Thursday, 19 September 2019
THEATRE REVIEW: War Horse - The Curve, Leicester.
It’s been over five years since I first witnessed the magic of “War Horse” in the West End - managing to catch Alistair Brammer (a favourite actor of mine) in the role of Albert whilst he was the understudy. Flash forward a few years and the launch of a UK tour, butterflies appeared in my stomach at the thought of being able to witness the spectacular and astonishingly life-sized horses by South Africa’s Tony Award-winning Handspring Puppet Company. These extraordinary puppets - along with the several talented actors who form the horses - bring breathing, galloping and charging horses to thrilling life on stage. Within the first few minutes you start to stop seeing the people making all of this happen and only see very realistic horses. There really is no other show quite like War Horse!
The story starts on the 5th August, 1912, shortly before the start of World War One, where in Devon, England, we meet farmer Ted Narracott (Jonathan Cobb) who, at an auction, bids against his landlord for a thoroughbred foal - using his mortgage money to do so - much to the dismay of wife Rose (Jo Castleton). Soon Ted’s son Albert forms a strong bond with the foal he names Joey, even managing to train him to come when Albert imitates the sound of an owl. When the Narracots’ farm suffers set backs due to poor weather conditions, Ted wages a bet that he can get Joey to plow the fields. If he wins he gets back the thirty nine guineas he paid for the horse and gets to keep him, if he looses he has to hand Joey over. Albert stops doing his other chores to train Joey and the pair win the bet. On the 5th August 1914 - Church bells signal to announce that Britain is now at war against Germany and soon all the men are sent off to fight - Albert tries to join them but at only 16 years old is told he is too young. Reluctantly Joey is sold to go to help the men travel to France to attack Germany, but is promised that he will return to Albert should he survive.
Whilst the stage set is minimal against a black backdrop with a large ripped piece of paper raised above it which displays moving pencil sketches to set the various scenes, this works incredibly well - the intricate detailed sketches of Devon countryside, churches, houses, to running horses to the various war scenes, gives the audience the illusion of reading the book of the same name by Michael Morpugo (which the stage adaptation is based on) and the book coming to life.

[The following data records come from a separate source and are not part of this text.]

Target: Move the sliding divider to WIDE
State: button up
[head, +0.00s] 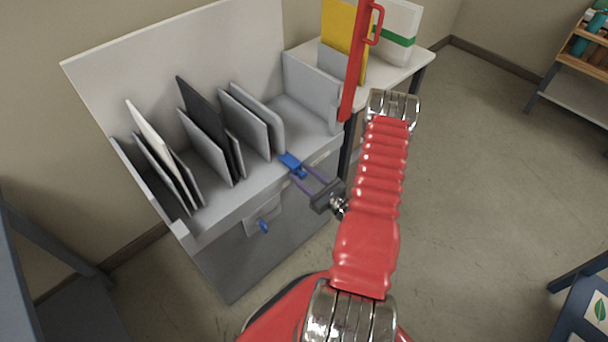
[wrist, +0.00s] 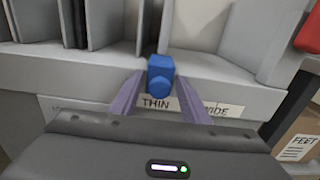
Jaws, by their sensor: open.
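The sliding divider's blue knob (head: 292,165) sits on the front ledge of a grey slotted unit. In the wrist view the blue knob (wrist: 160,76) stands above the THIN label (wrist: 156,103); the WIDE label (wrist: 217,110) is to its right, partly covered by a finger. My gripper (wrist: 160,88) is open, its two purple fingers on either side of the knob. I cannot tell whether either finger touches it. In the head view my gripper (head: 304,173) reaches the knob from the front right. Which panel the knob belongs to is unclear.
Grey, black and white panels (head: 205,145) stand upright in the unit. A second blue knob (head: 264,227) is lower on its front. A red handled bar (head: 357,70) rises at the unit's right end. A side table (head: 411,64) holds yellow and white items.

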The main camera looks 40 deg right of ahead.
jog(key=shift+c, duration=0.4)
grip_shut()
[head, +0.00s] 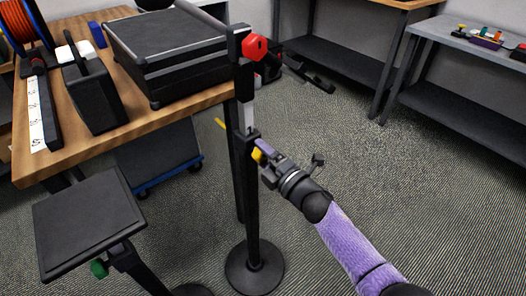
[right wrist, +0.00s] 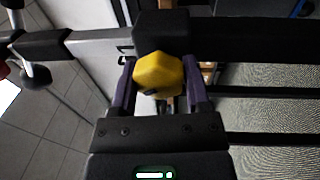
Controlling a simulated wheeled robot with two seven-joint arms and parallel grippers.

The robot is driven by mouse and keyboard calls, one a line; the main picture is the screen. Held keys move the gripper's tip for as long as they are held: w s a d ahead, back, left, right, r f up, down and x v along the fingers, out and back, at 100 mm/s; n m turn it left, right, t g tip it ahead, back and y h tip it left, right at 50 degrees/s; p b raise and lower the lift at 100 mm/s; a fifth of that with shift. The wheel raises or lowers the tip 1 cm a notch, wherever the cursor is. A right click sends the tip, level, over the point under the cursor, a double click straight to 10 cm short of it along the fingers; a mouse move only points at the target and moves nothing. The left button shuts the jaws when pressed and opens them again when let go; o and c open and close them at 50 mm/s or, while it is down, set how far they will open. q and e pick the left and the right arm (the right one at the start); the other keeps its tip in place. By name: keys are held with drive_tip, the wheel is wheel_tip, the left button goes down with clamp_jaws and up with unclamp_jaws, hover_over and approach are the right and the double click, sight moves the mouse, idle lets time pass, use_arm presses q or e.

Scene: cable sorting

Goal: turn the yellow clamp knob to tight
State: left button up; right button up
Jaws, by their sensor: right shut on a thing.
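The yellow clamp knob (right wrist: 160,74) sits on a black clamp block of the upright stand and shows large in the right wrist view. In the head view only a small part of the yellow knob (head: 257,155) shows beside the stand's post. My right gripper (right wrist: 162,88) has its two purple fingers on either side of the knob and is shut on it. In the head view my right gripper (head: 262,152) reaches the post from the right. The knob's markings are too small to read. My left gripper is not in view.
The black stand (head: 252,210) has a red knob (head: 255,47) higher up and a round base (head: 254,268). A wooden table (head: 75,140) with a black case (head: 170,50) is at the left. A black platform (head: 88,222) with a green knob (head: 98,268) stands front left. Open carpet lies right.

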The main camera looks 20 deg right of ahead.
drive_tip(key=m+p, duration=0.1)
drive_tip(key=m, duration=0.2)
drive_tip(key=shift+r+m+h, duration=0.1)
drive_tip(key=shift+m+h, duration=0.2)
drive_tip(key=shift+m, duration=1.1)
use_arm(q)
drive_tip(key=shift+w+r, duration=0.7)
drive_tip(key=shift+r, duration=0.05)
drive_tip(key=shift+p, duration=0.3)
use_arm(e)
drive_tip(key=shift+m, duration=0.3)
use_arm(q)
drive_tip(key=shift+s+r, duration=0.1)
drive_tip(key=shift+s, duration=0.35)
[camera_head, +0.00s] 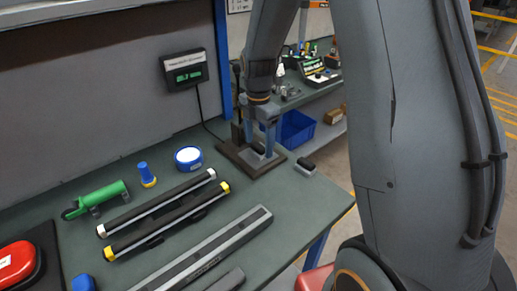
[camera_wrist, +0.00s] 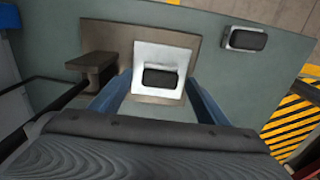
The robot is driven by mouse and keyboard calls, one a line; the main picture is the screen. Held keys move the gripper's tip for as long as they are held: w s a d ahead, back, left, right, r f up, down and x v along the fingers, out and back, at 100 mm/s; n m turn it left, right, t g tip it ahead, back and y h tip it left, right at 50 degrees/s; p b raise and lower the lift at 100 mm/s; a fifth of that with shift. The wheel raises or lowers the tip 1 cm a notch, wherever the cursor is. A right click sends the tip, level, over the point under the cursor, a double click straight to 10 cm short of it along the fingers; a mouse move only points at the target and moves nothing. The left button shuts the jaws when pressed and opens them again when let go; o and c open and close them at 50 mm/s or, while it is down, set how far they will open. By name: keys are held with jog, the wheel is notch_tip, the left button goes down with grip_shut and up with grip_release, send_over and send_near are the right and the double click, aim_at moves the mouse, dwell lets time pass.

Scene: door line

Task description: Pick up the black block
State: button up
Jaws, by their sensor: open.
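A black block (camera_wrist: 160,79) lies on a pale square plate (camera_wrist: 145,55), set on a brown base (camera_wrist: 105,32), in the wrist view. My gripper (camera_wrist: 159,88) is open above it, with one blue finger on each side of the block and a gap showing on both sides. In the head view my gripper (camera_head: 264,139) points down over the brown base (camera_head: 235,156) at the bench's far end; the fingers partly hide the block there. A second, similar dark block (camera_wrist: 246,39) sits in a grey holder near the bench edge, also seen in the head view (camera_head: 307,165).
A dark post with an arm (camera_wrist: 97,62) rises from the base beside my gripper. The green bench (camera_head: 140,255) carries black rails (camera_head: 160,205), a green tool (camera_head: 97,198), a blue-white puck (camera_head: 188,157) and a grey rail (camera_head: 205,255). A display (camera_head: 184,70) hangs on the wall.

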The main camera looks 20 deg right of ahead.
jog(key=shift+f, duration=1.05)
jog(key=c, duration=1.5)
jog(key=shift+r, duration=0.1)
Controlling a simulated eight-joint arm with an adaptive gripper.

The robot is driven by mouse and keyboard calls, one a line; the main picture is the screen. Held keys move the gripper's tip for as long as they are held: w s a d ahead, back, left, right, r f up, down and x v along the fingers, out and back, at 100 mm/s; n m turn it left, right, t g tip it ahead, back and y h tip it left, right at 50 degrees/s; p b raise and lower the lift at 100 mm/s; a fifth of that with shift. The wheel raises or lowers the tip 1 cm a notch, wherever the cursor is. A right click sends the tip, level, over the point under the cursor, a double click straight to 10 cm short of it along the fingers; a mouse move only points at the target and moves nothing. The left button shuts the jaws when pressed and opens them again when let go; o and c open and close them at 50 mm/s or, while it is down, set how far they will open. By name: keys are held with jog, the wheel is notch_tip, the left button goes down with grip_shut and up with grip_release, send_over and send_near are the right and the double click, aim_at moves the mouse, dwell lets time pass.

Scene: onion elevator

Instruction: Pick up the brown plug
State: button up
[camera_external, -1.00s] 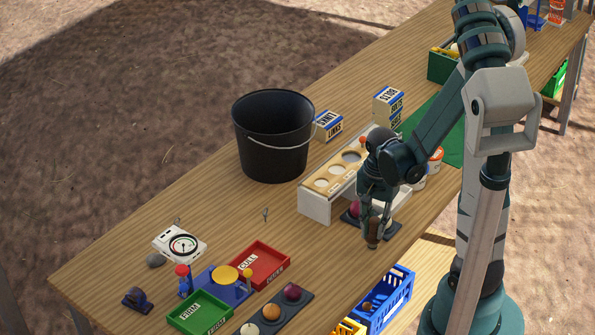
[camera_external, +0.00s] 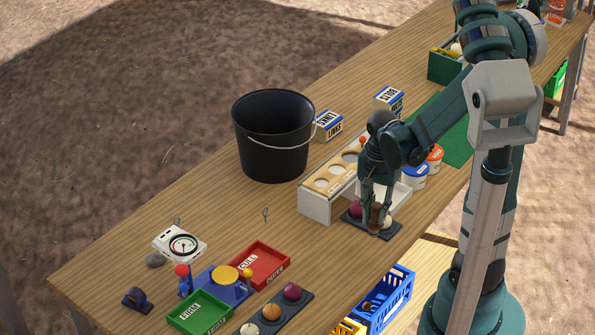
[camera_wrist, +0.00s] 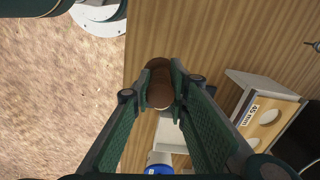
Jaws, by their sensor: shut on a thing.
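My gripper (camera_external: 374,216) is shut on the brown plug (camera_external: 375,216), pointing down over the dark holder tray (camera_external: 366,228) in front of the wooden rack. In the wrist view the brown plug (camera_wrist: 159,87) sits between the two green fingertips (camera_wrist: 160,85), its rounded end showing. A dark red onion (camera_external: 355,208) lies to the left of the plug and a pale onion (camera_external: 386,222) to its right, both on the dark tray. Whether the plug touches the tray is hard to tell.
The wooden sizing rack (camera_external: 318,205) with round holes stands behind my gripper. A black bucket (camera_external: 270,150) is further left. A red tray (camera_external: 262,266), a green tray (camera_external: 200,313) and a second onion holder (camera_external: 268,322) are nearer the front. A blue crate (camera_external: 388,300) is off the table's edge.

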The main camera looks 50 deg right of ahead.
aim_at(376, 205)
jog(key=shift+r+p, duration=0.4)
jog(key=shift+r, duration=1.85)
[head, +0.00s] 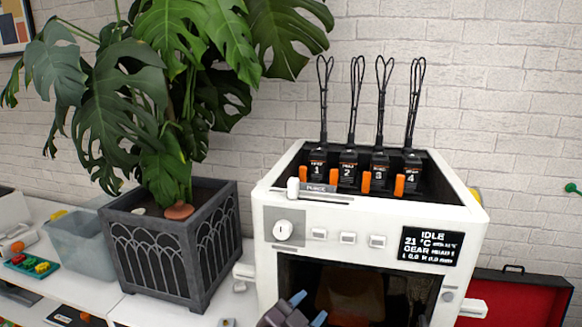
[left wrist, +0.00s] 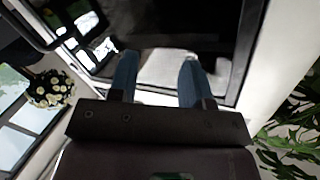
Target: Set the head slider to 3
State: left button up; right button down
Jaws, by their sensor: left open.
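The white machine (head: 268,215) has a row of heads (head: 348,165) numbered 1 to 4 in its open top, each with an orange tab and black cable loop. A white slider knob (head: 292,188) stands at the left end of the top front edge, beside a dark label that seems to read PURGE. The display (head: 431,246) reads IDLE and 21 °C; its smaller text is hard to read. My left gripper (head: 305,306) is low in front of the machine's dark window, below the knob and apart from it. In the left wrist view its blue fingers (left wrist: 158,75) are open and empty.
A round dial (head: 283,231) and several white buttons (head: 348,238) sit on the front panel. A potted monstera in a grey planter (head: 170,255) stands close on the left, its leaves reaching toward the machine. A red case (head: 520,295) lies open at right.

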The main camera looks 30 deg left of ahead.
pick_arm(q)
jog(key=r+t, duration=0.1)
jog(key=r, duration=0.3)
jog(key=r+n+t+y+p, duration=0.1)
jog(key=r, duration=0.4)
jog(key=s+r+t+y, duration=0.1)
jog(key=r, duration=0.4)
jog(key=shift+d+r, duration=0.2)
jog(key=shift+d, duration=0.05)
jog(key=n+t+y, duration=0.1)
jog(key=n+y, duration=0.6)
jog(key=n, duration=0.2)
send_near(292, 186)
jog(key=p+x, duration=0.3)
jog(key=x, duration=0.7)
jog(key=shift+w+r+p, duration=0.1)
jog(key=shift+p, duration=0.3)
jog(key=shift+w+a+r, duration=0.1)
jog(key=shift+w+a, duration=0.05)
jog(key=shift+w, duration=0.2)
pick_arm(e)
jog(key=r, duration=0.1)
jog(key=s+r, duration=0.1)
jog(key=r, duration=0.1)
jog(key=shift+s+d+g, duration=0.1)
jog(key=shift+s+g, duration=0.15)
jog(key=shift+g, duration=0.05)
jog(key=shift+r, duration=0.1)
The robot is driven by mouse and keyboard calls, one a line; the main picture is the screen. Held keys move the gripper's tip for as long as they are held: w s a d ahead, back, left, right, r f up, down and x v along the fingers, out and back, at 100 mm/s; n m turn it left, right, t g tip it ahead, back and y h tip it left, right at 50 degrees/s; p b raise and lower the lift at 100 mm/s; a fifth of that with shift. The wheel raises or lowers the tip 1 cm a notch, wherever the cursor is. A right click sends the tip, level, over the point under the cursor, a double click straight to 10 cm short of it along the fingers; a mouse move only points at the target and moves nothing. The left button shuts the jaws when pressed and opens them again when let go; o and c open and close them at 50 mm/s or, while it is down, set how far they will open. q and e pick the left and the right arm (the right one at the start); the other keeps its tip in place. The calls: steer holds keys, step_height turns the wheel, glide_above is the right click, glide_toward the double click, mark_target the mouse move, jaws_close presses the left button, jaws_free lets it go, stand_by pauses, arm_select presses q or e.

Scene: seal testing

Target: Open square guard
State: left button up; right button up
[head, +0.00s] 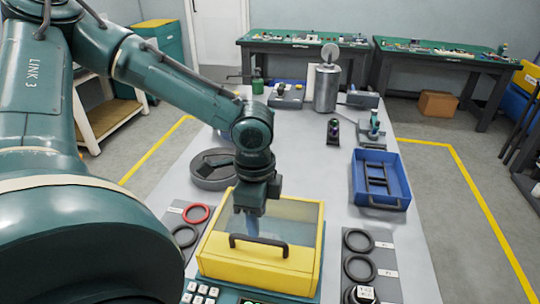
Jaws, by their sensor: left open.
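The square guard (214,258) is a yellow box frame with a clear panel and a dark bar handle (259,245) at its front. It sits over the near middle of the grey table and looks closed. My left gripper (253,222) points down just over the guard, behind the handle in the picture. Its jaws are open and hold nothing. The fingertips are partly hard to make out against the clear panel, so I cannot tell if they touch it. My right gripper is not in view.
A keypad (201,292) is at the guard's front left. Seal rings lie on mats on both sides, one red (196,213), several black (359,240). A blue tray (395,201) with dark parts stands at right. A metal canister (326,90) stands farther back.

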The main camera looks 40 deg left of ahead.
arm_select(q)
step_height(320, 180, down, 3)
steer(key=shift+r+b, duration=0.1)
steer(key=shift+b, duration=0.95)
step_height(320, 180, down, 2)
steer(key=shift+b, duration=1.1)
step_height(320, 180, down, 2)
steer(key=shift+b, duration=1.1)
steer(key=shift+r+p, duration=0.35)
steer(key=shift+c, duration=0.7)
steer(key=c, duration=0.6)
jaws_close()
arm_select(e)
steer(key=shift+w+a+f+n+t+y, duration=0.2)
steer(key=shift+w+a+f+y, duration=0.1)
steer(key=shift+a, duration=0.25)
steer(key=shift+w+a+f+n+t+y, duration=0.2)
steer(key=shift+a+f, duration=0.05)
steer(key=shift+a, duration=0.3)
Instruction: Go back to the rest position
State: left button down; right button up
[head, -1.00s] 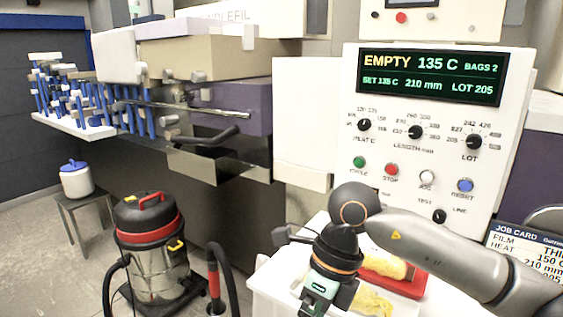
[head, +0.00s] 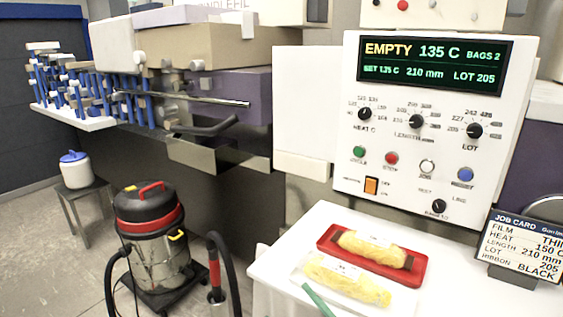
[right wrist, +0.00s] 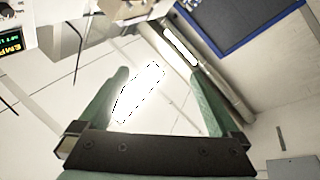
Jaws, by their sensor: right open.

This production, in my opinion, trumps the previous West End production. There are no weak performers and the layout of Curve theatre ensures a fantastic view from every angle. Scott Miller as Albert, whom we see grow from a young lad to eventually finding a way of being part of the war as he sets off to find Joey, transitions effortlessly from young playful lad to a young man defying odds and faced head-on with a war zone. Of course though it’s the wonderful puppets and puppeteers which really make this book to stage adaptation in a league of its own From the delicate tiny birds to the crows feasting on the war victims' bodies, to the feisty goose who takes no nonsense from anyone and of course, the magnificent Joey and Topthorn. (Ironically I’m actually afraid of horses and won’t get close up to them, and if the opportunity to see these puppets up close I would probably decline because they are still too life like for my nerves!) Whilst the book itself is a popular children’s choice, I wouldn’t recommend this production to anyone under the age of eleven nor to anyone with a sensitive nature. Filled with realistic gunshots which had me jumping out of my seat on a few occasions, the fight scenes and various tragedies surrounding them are extremely realistic and therefore quite traumatic at times.
Having had eight record-breaking years in the West End, playing to over seven million people worldwide, the National Theatre’s acclaimed production of War Horse is running at Curve, Leicester until 12th October. War Horse is truly a hauntingly beautiful masterpiece, a must see outstanding piece of work.